I am well authorized to say, that the mingling the powers of the President and Senate was strongly opposed in the Convention which had the honor to submit to the consideration of the United States, and the different states, the present system for the government of the Union. Some gentlemen opposed it to the last; and finally it was the principal ground on which they refused to give it their signature and assent. One gentleman called it a monstrous and unnatural connection, and did not hesitate to affirm it would bring on convulsions in the government. This objection was not confined to the walls of the Convention; it has been the subject of newspaper declamation, and perhaps justly so. Ought not we, therefore, to be careful not to extend this unchaste connection any farther?

Gentlemen who undertake to construe, say that they see clearly that the power which appoints must also remove. Now, I have reviewed this subject with all the application and discernment my mind is capable of, and have not been able to see any such thing. There is an agency given to the President, in making appointments, to which the Senate are connected. But how it follows that the connection extends to the removal, positively I cannot see. They say that it follows as a natural, inseparable consequence. This sounds like logic. But if we consult the premises, perhaps the conclusion may not follow. The Constitution opposes this maxim more than it supports it. The President is appointed by electors chosen by the people themselves, or by the state legislatures. Can the state legislatures, either combined or separate, effect his removal? No. But the Senate may, on impeachment by this house. The judges are appointed by the President, by and with the advice and consent of the Senate; but they are only removable by impeachment; the President has no agency in the removal. Hence, I say, it is not a natural consequence that the power which appoints should have the power of removal also.

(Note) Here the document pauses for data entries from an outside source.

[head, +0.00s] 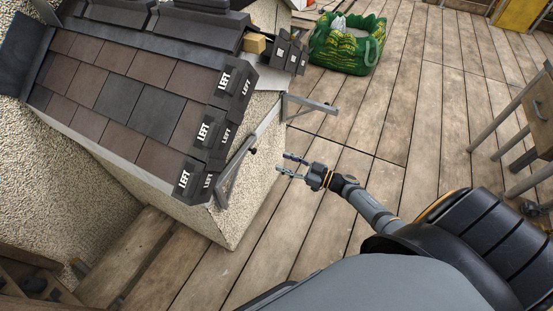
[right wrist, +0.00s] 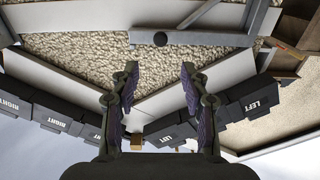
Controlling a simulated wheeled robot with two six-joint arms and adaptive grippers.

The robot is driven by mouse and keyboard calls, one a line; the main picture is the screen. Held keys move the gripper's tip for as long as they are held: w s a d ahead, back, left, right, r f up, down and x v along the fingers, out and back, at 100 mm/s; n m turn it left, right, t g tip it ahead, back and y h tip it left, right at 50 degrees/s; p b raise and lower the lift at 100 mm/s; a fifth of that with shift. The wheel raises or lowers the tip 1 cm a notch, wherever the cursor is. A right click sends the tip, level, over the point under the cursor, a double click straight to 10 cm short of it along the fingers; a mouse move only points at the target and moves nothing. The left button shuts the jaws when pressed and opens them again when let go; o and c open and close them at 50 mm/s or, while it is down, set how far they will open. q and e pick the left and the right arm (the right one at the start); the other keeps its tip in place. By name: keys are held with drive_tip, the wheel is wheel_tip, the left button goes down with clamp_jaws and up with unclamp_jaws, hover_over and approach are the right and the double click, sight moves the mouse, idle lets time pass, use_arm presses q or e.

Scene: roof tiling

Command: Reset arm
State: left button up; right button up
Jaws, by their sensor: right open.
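My right gripper (head: 288,165) is open and empty, held over the wooden floor just right of the small tiled roof. My right arm reaches to it from the lower right. In the right wrist view its two fingers (right wrist: 158,90) stand apart with nothing between them. Behind them show the roof's pebbled wall (right wrist: 95,48) and edge tiles marked LEFT (right wrist: 255,104) and RIGHT (right wrist: 58,112). My left gripper is not in view.
The tiled roof (head: 153,68) fills the upper left, with metal brackets (head: 236,170) on its side. A green bag (head: 345,50) stands on the floor behind. A wooden table (head: 540,105) is at the right. Floor between is clear.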

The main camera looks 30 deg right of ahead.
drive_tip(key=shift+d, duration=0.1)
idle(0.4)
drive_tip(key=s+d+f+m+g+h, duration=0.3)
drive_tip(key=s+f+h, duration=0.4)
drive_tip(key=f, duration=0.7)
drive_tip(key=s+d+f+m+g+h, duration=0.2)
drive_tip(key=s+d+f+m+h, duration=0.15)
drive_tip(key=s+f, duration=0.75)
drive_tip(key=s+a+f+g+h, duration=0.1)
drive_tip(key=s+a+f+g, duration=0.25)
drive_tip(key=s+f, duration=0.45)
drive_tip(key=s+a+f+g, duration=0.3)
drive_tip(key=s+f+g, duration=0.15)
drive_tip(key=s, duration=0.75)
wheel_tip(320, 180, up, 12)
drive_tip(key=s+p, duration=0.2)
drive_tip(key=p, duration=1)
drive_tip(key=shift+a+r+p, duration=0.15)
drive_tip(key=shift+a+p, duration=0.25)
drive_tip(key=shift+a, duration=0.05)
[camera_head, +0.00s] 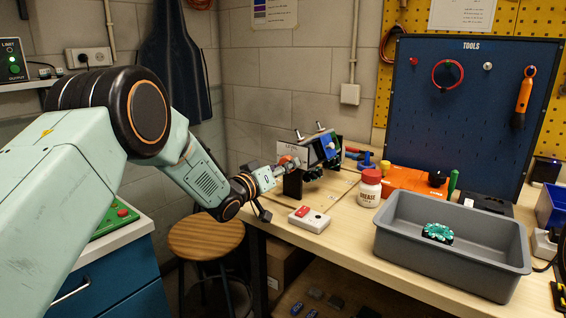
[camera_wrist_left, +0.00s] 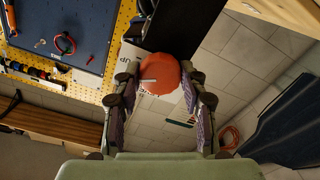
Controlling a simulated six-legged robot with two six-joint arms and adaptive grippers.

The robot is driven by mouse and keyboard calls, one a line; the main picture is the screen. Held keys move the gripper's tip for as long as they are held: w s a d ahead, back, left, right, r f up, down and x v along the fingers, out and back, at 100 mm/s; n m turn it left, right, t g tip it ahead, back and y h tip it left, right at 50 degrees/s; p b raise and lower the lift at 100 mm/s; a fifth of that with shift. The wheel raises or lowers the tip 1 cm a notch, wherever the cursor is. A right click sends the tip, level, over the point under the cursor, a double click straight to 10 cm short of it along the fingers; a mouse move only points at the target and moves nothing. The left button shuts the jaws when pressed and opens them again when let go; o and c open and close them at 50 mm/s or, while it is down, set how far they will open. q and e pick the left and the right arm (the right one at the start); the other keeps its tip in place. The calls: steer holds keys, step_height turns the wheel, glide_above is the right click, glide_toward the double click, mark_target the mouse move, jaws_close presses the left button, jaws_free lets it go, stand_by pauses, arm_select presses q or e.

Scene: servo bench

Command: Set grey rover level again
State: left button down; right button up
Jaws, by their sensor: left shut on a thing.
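The rover (camera_head: 322,148), with grey, blue and black parts, sits tilted at the back left of the bench, black wheels low on its right side. My left gripper (camera_head: 284,167) reaches in from the left beside it. In the left wrist view my left gripper (camera_wrist_left: 160,84) has its fingers on both sides of a round orange-red knob (camera_wrist_left: 160,72) and is shut on it. A black panel (camera_wrist_left: 183,25) shows just behind the knob. In the head view the knob is small and partly hidden by the fingers. My right gripper is in neither view.
A white box with a red button (camera_head: 309,220) lies at the bench's front left edge. A wooden stool (camera_head: 205,238) stands below.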

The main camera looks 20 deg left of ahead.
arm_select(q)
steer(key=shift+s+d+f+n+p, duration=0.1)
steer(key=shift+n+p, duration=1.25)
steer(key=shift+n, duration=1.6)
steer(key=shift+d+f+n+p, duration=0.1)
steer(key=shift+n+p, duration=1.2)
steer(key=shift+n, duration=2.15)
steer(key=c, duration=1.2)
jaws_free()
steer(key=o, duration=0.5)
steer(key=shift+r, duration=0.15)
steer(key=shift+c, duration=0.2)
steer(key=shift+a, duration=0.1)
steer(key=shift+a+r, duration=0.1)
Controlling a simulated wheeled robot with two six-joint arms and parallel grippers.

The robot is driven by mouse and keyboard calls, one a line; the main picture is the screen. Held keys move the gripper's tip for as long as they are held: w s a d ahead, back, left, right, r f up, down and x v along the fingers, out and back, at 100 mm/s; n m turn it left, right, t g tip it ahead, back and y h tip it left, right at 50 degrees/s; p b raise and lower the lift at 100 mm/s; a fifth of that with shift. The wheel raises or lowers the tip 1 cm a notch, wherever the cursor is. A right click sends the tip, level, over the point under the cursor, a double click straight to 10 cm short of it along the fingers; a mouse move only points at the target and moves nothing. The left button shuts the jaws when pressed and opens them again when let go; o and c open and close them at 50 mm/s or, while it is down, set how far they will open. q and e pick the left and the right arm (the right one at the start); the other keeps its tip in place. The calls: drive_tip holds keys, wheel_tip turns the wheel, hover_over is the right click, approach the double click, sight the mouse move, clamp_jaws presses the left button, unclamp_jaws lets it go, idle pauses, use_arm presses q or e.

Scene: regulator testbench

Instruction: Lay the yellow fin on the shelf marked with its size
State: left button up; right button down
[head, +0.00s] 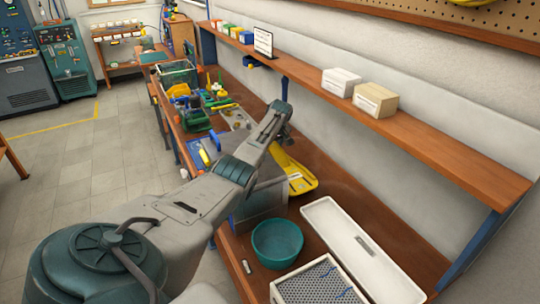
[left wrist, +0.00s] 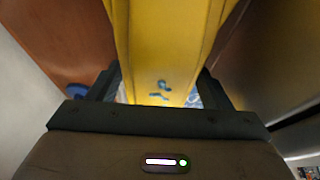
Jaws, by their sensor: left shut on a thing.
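The yellow fin (head: 299,180) shows in the head view over the workbench, partly hidden behind my left arm. My left gripper (head: 284,136) is at its far end and is shut on it. In the left wrist view the yellow fin (left wrist: 165,45) runs away from between the two dark fingers of the left gripper (left wrist: 160,90), with small blue marks on its near part. The long wooden shelf (head: 440,138) runs along the wall above the bench. I cannot read any size mark on it. My right gripper is not in view.
A white box (head: 341,82) and a tan box (head: 376,100) stand on the shelf, with a small sign (head: 263,43) farther along. A teal bowl (head: 277,243), a long white tray (head: 335,226) and a mesh-bottomed tray (head: 318,284) occupy the near bench. Clutter lies beyond the arm.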

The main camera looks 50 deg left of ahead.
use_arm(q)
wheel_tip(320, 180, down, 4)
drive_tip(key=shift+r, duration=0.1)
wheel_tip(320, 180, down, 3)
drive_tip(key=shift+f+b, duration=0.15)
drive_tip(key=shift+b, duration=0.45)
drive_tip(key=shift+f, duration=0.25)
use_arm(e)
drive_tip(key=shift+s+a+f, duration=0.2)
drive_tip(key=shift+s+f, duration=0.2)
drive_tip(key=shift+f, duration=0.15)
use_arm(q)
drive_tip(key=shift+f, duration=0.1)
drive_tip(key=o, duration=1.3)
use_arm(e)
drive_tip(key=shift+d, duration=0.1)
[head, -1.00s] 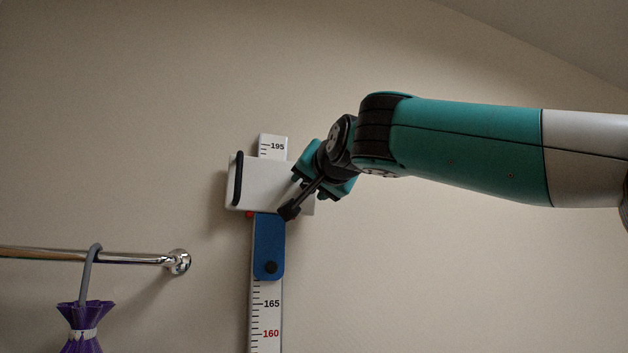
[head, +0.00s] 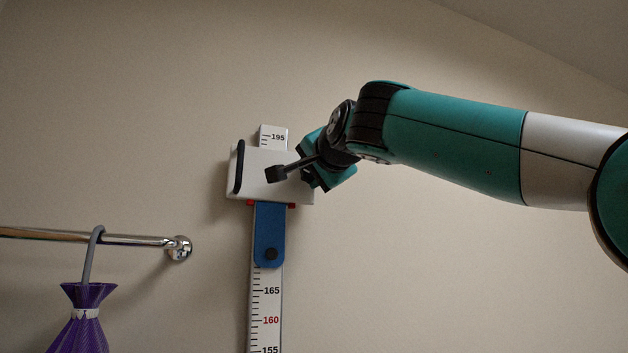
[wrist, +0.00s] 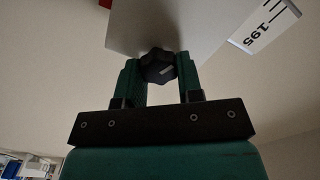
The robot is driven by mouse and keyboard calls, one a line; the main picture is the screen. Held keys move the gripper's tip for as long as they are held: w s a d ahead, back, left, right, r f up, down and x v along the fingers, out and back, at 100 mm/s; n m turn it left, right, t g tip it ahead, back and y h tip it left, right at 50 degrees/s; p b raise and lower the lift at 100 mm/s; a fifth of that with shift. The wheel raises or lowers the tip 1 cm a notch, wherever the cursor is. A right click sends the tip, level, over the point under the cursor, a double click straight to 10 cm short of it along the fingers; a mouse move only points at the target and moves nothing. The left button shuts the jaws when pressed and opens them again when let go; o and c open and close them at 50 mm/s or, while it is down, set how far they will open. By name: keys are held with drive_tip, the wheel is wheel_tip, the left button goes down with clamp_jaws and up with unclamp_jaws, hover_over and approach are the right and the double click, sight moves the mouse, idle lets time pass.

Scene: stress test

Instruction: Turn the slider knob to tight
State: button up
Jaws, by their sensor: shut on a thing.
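The slider is a white block (head: 262,160) with a black bar along its left edge, on a white measuring scale (head: 268,300) on the wall. Its knob (wrist: 157,70) is dark and lobed with a pale mark, and shows in the wrist view under the white block's edge. My gripper (wrist: 157,76) has its two green fingers on either side of the knob, shut on it. In the head view my gripper (head: 318,176) is at the slider's right part and hides the knob. I cannot see any tight or loose label.
A blue piece (head: 269,235) with a dark round spot sits on the scale just below the slider, with red bits above it. The wall right of the scale is bare.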

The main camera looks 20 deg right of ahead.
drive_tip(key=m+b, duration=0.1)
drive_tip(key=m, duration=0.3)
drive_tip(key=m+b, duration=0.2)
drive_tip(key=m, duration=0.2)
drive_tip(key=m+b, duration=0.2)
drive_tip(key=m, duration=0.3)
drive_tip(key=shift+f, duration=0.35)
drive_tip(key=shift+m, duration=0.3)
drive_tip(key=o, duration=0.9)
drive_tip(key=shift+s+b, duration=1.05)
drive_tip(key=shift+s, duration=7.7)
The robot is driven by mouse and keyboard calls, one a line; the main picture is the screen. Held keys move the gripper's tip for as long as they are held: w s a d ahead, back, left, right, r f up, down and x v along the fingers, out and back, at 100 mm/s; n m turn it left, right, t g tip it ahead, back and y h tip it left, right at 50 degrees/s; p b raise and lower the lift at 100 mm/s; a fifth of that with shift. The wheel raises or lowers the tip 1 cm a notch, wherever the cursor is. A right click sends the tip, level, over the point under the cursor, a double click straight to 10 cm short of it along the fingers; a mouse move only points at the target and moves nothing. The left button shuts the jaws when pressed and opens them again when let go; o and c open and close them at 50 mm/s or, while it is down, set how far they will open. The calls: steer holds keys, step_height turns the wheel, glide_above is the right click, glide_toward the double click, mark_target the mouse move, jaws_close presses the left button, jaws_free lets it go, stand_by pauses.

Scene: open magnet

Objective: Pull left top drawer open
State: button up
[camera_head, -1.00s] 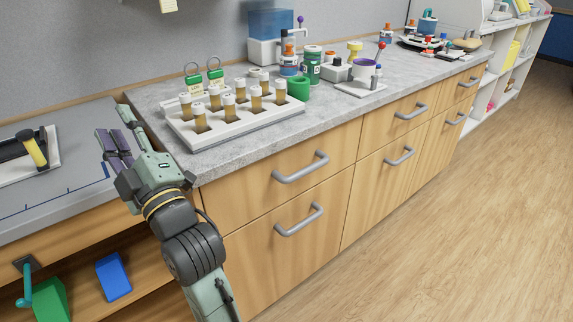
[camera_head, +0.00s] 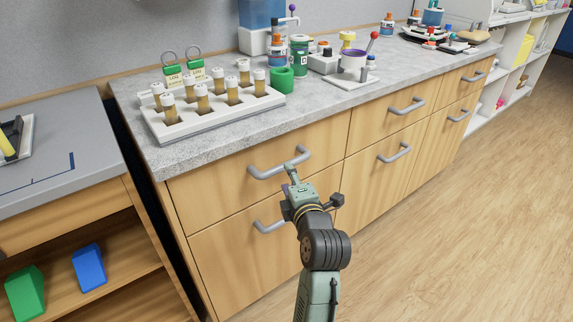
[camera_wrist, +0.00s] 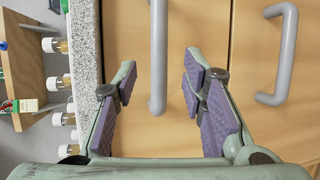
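The left top drawer (camera_head: 225,190) is a light wood front under the grey counter, and it looks shut. Its grey bar handle (camera_head: 281,164) also shows upright in the turned wrist view (camera_wrist: 158,45). My gripper (camera_head: 291,172) is in front of this handle in the head view and hides a little of it. In the wrist view my gripper (camera_wrist: 160,72) is open, with a purple-padded finger on each side of the handle and gaps between. I cannot tell whether the fingertips reach past the bar.
A lower handle (camera_head: 268,226) is just below my gripper and shows to the right in the wrist view (camera_wrist: 281,55). A white vial rack (camera_head: 215,120) stands on the counter above. Open wood floor (camera_head: 450,240) lies to the right.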

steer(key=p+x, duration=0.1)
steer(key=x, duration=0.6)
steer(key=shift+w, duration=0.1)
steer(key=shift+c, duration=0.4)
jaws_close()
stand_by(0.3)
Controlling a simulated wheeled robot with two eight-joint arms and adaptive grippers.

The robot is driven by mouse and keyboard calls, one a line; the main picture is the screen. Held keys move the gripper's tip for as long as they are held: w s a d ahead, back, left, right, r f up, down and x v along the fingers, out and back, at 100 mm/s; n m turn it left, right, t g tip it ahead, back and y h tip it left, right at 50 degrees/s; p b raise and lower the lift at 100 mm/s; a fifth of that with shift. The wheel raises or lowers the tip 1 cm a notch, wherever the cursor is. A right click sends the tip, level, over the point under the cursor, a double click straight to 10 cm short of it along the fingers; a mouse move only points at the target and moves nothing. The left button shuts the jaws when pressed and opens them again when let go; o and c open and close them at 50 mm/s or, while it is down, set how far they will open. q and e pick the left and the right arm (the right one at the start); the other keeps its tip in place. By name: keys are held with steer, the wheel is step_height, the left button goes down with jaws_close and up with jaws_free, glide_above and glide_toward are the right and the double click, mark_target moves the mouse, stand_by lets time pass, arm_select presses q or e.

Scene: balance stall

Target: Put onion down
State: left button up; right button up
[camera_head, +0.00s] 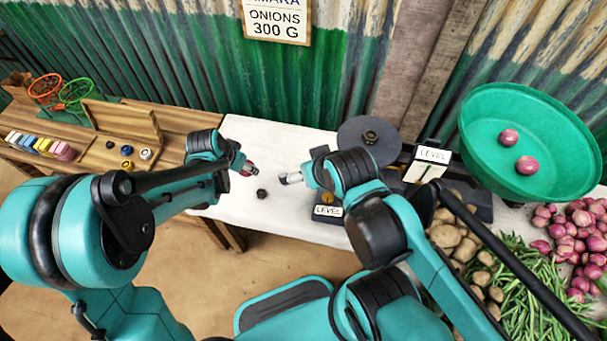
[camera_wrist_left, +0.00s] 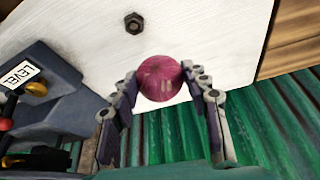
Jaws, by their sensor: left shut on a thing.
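A purple-red onion (camera_wrist_left: 158,78) is between the fingertips of my left gripper (camera_wrist_left: 163,92), which is shut on it over the white tabletop. In the head view my left gripper (camera_head: 246,170) is at the left part of the white table, with only a bit of the onion's red showing. My right gripper (camera_head: 290,178) is over the table to its right, apart from it; its finger opening is not clear. Two more onions (camera_head: 508,137) (camera_head: 527,165) lie in the green pan (camera_head: 480,120) at the right.
A dark hex nut (camera_head: 262,194) lies on the white table (camera_head: 270,140). The balance has a dark round plate (camera_head: 369,140) and LEVEL signs (camera_head: 433,155). Potatoes (camera_head: 450,238), green beans (camera_head: 520,280) and an onion heap (camera_head: 575,235) are at the right. A wooden tray with small weights (camera_head: 127,150) is left.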

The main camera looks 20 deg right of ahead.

We may find it necessary that subordinate officers should be appointed, in the first instance, by the President and Senate. I hope it will not be contended that the President and Senate shall be applied to in all cases when their removal may be necessary. This principle, sir, is not pursued by the Senate themselves, in the very bill that is now before this house, sent down by the Senate, to establish the judicial courts of the United States. It is directed that a marshal shall be appointed for each district, who shall have power to appoint one or more deputies; and these deputies are to be removable from office by the judge of the District Court, or the Circuit Court sitting within the district, at the pleasure of either. It is not said they shall be appointed by the marshal, who may remove them at pleasure; which ought to be the case, if the maxim is true, that the power which appoints necessarily has the power of removal. But I dispute the maxim altogether; for though it is sometimes true, it is often fallacious; but by no means is it that kind of conclusive argument which they contend for.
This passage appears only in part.